═══ TASK INPUT ═══

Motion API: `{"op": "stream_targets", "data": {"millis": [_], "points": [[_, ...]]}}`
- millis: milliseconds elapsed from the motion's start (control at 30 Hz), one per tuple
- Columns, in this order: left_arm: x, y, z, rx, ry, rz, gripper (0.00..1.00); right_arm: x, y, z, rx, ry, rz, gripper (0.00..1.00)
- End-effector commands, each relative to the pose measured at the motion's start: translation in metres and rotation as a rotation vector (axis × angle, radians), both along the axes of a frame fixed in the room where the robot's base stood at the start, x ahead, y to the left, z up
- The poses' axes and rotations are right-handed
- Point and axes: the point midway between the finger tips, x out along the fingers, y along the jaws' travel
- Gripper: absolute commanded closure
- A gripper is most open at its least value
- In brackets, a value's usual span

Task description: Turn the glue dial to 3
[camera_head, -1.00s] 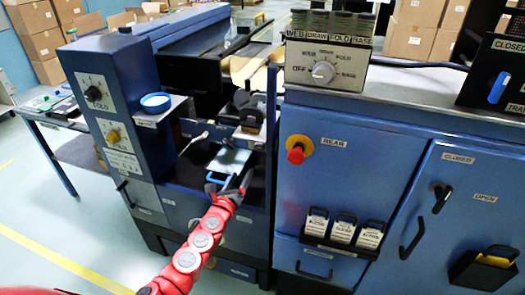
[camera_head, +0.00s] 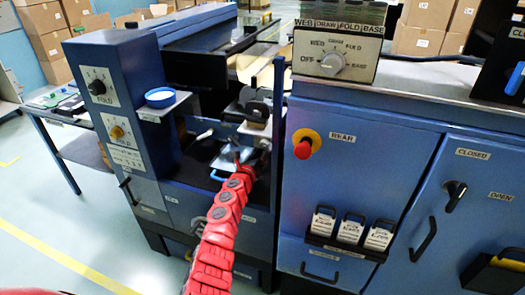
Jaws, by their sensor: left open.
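A blue cabinet panel at the left carries two dials. The upper is a black knob (camera_head: 97,87) with a label that reads FOLD. My left gripper (camera_head: 238,160) is at the end of the red arm, over the open bay right of this panel. It is open, apart from both dials, and its fingers are small and partly hidden by the arm. My right gripper is not in view.
A blue round dish (camera_head: 160,97) sits on a small shelf beside the dial panel. A grey selector knob (camera_head: 332,64) is on a box at upper right. A red button (camera_head: 303,148) and several white-labelled cards (camera_head: 350,230) are on the right cabinet.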

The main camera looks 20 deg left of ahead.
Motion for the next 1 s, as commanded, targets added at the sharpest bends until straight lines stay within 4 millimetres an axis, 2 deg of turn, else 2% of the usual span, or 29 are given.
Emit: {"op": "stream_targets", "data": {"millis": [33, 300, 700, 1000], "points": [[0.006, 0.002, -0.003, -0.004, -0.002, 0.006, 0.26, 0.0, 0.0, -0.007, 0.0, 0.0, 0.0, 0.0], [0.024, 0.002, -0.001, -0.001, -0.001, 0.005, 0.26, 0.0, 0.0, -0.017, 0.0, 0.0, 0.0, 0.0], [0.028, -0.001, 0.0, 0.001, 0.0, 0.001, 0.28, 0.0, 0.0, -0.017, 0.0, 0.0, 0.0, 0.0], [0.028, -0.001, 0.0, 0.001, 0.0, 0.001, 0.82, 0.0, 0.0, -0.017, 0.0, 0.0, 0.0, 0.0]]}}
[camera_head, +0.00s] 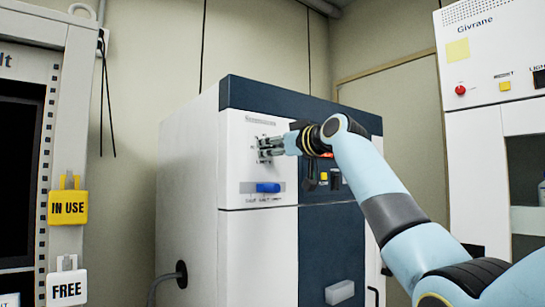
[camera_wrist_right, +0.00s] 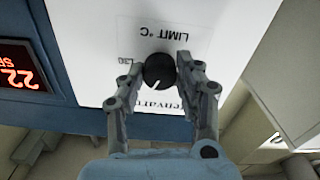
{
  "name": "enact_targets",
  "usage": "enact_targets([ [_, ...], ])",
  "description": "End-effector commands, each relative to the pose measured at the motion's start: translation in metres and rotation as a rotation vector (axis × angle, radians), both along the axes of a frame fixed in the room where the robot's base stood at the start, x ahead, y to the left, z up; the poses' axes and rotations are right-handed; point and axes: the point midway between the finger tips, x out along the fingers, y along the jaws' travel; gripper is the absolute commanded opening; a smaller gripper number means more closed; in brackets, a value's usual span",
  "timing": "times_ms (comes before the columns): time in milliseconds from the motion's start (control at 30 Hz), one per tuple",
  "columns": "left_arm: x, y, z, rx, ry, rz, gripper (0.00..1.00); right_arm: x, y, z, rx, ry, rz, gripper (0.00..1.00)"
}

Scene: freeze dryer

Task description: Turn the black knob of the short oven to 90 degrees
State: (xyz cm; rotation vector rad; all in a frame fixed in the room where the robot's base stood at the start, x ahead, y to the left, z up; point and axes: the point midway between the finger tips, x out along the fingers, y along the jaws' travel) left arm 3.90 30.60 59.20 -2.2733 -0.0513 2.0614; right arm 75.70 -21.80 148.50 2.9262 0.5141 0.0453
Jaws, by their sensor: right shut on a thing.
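The short oven (camera_head: 188,190) is a white and dark blue cabinet in the middle of the head view. My right gripper (camera_head: 268,149) is at the upper white part of its front. In the right wrist view, the black knob (camera_wrist_right: 159,71) is round, with a white pointer line towards its lower left in that upside-down picture. My right gripper (camera_wrist_right: 162,76) is shut on the knob, one finger on each side. In the head view the gripper hides the knob. My left gripper is not in view.
A blue switch (camera_head: 268,188) sits below the gripper on the oven front. A red display (camera_wrist_right: 20,70) shows beside the white panel. A cabinet with yellow "IN USE" (camera_head: 68,207) and white "FREE" (camera_head: 67,288) tags is on the left. A white cabinet (camera_head: 475,150) stands right.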

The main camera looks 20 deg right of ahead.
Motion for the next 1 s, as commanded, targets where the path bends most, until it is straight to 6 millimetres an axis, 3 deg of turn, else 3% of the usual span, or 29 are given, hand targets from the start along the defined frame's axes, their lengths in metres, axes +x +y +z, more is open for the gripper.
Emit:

═══

__EXERCISE__: Copy word for word only the lines above from the one with "The main camera looks 20 deg left of ahead." through the one with "Task description: Turn the black". Leave pictures out.

__SOLUTION FOR THIS TASK__:
The main camera looks 20 deg left of ahead.
Motion for the next 1 s, as commanded, targets added at the sharpest bends until straight lines stay within 4 millimetres an axis, 2 deg of turn, else 2% of the usual span, or 29 are given.
Emit: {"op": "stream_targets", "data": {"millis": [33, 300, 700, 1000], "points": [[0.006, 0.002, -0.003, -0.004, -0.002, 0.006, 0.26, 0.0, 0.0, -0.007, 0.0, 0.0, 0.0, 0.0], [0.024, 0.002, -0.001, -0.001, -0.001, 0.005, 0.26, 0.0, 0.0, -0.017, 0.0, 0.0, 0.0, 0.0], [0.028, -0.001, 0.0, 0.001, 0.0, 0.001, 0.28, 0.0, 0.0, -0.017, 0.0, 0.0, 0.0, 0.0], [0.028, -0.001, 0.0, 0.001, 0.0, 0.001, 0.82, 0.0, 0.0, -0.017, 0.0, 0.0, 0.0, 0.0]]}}
[camera_head, +0.00s] 
[camera_wrist_right, +0.00s] 
{
  "name": "enact_targets",
  "usage": "enact_targets([ [_, ...], ])",
  "description": "End-effector commands, each relative to the pose measured at the motion's start: translation in metres and rotation as a rotation vector (axis × angle, radians), both along the axes of a frame fixed in the room where the robot's base stood at the start, x ahead, y to the left, z up; the poses' axes and rotations are right-handed; point and axes: the point midway between the finger tips, x out along the fingers, y along the jaws' travel; gripper is the absolute commanded opening; a smaller gripper number means more closed; in brackets, a value's usual span",
  "timing": "times_ms (comes before the columns): time in milliseconds from the motion's start (control at 30 Hz), one per tuple",
  "columns": "left_arm: x, y, z, rx, ry, rz, gripper (0.00..1.00); right_arm: x, y, z, rx, ry, rz, gripper (0.00..1.00)"
}

Scene: freeze dryer

Task description: Turn the black knob of the short oven to 90 degrees

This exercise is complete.